• _THE EXERCISE_:
Take the entries below and print only the lines from the one with "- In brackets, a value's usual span" through the one with "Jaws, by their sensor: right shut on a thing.", exactly as they stand, both ends included.
*****
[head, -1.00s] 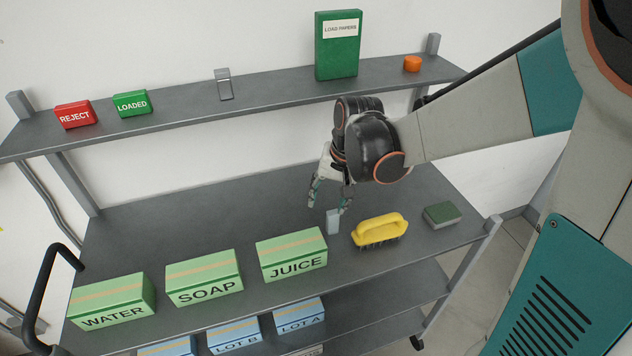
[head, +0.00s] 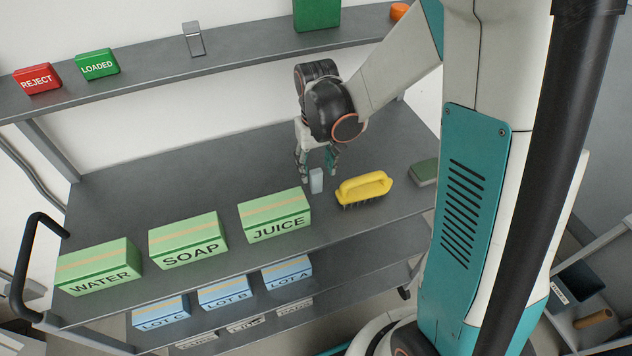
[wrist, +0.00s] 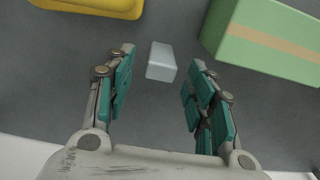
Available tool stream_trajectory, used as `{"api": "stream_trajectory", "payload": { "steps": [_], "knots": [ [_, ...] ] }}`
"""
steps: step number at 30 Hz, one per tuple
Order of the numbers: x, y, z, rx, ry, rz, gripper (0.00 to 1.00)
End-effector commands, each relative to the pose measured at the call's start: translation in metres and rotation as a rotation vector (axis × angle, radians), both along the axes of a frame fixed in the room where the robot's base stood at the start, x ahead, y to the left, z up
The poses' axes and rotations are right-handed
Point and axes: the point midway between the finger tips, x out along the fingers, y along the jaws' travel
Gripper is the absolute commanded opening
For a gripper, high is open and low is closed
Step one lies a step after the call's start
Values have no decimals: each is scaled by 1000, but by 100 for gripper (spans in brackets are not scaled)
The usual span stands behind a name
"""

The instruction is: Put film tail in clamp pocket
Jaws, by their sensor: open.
*****
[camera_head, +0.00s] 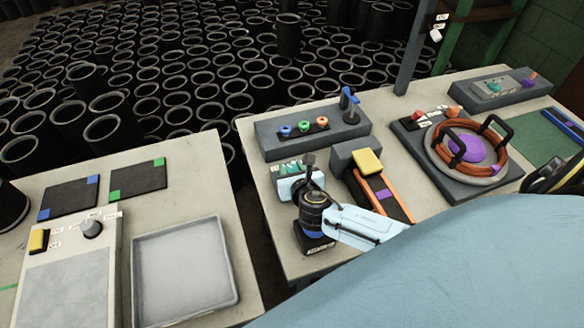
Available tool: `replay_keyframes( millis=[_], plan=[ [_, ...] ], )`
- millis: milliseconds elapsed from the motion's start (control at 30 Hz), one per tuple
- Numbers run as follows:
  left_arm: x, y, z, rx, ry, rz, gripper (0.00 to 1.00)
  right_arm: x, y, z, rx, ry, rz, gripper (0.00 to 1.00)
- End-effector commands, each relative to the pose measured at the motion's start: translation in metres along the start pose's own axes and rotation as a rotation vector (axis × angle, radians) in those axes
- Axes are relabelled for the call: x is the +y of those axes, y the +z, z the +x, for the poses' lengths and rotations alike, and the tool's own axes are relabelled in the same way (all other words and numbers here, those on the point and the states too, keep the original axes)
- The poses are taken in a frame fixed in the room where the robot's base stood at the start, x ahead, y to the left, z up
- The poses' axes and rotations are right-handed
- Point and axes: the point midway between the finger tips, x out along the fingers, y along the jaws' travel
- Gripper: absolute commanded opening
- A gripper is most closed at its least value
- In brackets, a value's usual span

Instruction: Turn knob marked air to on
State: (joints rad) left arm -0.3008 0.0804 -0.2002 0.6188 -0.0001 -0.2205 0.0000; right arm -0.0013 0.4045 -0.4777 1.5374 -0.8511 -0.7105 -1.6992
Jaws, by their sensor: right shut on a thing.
*****
• _SOLUTION BELOW_:
- In brackets, a value's usual span

Instruction: Turn knob marked air to on
State: (joints rad) left arm -0.3008 0.0804 -0.2002 0.6188 -0.0001 -0.2205 0.0000; right arm -0.0013 0.4045 -0.4777 1.5374 -0.8511 -0.7105 -1.6992
Jaws, by their sensor: right shut on a thing.

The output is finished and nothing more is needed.